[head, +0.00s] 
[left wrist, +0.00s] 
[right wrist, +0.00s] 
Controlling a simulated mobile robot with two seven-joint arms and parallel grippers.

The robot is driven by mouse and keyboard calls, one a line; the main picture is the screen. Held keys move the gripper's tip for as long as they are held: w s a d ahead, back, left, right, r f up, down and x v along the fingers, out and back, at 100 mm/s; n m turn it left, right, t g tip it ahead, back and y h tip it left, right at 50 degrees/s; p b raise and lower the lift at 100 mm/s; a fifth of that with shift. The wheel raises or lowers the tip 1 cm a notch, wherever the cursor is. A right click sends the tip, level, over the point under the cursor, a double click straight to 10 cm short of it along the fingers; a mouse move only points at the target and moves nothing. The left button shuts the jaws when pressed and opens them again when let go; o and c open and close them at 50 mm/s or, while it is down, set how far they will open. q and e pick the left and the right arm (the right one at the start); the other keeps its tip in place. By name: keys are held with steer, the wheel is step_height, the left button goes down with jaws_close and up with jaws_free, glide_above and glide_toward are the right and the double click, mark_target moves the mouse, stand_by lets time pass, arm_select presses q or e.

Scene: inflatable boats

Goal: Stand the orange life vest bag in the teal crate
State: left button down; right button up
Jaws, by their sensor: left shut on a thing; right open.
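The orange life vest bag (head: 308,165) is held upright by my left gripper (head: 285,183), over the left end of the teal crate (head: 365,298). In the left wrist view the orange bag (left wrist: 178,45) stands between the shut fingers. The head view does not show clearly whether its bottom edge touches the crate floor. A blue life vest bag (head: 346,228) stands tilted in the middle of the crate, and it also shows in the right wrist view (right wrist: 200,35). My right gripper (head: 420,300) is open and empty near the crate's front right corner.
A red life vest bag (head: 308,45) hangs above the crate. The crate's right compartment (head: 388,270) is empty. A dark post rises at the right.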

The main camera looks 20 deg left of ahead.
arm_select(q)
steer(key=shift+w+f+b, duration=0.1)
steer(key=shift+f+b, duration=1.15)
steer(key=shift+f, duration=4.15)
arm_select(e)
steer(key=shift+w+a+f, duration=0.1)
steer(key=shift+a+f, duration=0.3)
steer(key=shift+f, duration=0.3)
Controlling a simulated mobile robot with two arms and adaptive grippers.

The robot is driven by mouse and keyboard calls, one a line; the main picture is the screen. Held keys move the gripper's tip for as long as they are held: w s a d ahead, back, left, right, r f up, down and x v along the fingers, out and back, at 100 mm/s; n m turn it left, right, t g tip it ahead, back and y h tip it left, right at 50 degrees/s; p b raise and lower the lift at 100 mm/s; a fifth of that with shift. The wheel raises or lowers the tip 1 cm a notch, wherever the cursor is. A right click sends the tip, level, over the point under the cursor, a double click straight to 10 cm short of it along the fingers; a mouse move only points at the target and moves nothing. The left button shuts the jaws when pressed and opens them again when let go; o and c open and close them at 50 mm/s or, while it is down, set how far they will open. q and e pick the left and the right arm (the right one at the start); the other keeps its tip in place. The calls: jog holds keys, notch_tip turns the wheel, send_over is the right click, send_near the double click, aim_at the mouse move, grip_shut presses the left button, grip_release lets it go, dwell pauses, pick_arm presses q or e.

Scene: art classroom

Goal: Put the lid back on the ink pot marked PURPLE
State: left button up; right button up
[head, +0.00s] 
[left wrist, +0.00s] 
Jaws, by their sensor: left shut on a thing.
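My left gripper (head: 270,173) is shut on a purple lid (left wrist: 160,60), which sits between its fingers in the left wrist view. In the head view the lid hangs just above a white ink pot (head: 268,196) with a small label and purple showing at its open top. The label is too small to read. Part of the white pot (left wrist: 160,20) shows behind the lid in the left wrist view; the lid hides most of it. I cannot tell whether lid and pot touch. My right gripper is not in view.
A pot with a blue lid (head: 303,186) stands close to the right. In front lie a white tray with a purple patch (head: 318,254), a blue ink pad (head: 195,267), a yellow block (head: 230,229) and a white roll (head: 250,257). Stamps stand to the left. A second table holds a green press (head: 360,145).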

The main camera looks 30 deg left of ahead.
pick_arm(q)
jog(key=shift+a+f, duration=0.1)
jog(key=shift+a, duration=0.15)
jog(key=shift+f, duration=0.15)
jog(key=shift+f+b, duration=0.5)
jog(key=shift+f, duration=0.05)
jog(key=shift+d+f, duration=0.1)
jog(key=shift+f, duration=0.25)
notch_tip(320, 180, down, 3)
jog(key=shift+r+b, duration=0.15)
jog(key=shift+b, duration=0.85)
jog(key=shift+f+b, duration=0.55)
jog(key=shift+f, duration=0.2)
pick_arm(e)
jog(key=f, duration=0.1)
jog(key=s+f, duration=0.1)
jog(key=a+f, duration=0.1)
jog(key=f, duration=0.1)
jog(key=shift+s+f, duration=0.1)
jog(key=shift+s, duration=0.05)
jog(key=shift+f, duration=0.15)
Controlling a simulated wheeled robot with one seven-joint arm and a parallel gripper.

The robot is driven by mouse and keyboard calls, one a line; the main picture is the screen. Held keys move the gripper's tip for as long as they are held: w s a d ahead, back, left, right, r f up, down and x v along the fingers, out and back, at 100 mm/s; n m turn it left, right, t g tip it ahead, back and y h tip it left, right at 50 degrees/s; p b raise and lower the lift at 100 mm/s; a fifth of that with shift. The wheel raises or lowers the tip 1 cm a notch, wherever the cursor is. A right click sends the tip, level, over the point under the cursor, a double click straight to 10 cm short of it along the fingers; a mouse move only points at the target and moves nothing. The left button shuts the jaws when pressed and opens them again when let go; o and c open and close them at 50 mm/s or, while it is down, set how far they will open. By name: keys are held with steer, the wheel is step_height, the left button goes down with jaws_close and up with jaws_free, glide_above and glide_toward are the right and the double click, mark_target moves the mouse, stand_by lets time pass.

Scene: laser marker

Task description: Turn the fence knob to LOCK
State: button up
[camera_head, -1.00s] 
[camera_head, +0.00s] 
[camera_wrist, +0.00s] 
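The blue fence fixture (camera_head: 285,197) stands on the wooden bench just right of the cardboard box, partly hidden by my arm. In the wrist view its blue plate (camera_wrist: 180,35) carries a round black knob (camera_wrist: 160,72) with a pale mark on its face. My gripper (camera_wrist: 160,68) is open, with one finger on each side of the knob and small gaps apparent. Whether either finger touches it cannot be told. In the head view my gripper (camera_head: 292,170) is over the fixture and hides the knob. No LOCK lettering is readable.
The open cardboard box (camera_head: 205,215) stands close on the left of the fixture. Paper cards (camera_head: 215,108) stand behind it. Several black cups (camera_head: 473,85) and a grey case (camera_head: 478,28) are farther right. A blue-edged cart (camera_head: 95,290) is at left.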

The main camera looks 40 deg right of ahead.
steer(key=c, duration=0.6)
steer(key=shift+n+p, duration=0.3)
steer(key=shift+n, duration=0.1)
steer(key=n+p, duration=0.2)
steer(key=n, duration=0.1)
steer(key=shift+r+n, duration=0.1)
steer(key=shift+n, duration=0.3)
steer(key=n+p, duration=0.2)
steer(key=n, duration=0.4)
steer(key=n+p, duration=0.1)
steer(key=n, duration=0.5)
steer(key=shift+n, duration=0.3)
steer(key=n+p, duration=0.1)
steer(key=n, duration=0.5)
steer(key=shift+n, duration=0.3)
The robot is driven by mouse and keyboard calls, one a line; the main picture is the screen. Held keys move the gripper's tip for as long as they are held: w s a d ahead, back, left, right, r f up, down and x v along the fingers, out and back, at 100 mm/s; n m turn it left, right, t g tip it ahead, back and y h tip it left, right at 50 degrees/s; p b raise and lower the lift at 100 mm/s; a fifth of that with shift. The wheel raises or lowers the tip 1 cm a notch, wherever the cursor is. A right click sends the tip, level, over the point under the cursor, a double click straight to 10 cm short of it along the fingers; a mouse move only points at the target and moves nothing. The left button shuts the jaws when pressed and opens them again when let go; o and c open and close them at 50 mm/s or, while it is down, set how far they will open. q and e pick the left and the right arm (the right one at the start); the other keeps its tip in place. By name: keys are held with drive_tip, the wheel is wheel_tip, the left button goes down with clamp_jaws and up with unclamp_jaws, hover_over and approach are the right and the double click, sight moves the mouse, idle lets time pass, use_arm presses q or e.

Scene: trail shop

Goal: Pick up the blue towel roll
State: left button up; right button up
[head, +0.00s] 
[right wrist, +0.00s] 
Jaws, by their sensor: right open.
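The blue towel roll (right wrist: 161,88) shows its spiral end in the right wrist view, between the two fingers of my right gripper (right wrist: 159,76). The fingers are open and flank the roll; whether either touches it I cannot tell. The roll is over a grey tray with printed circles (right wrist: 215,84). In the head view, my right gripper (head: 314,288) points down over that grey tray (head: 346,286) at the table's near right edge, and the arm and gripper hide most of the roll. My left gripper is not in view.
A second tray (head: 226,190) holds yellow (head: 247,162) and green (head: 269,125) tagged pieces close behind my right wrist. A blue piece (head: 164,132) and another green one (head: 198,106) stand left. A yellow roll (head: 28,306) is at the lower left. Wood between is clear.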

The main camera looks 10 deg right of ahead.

-----

■ DESCRIPTION OF THE TASK: Exactly as they appear, retype the lines from the start of the records through the line containing "Controlling a simulated mobile robot with two seven-joint".

■ TASK RESPONSE:
[head, +0.00s] 
[left wrist, +0.00s] 
[right wrist, +0.00s] 
Controlling a simulated mobile robot with two seven-joint arms and parallel grippers.

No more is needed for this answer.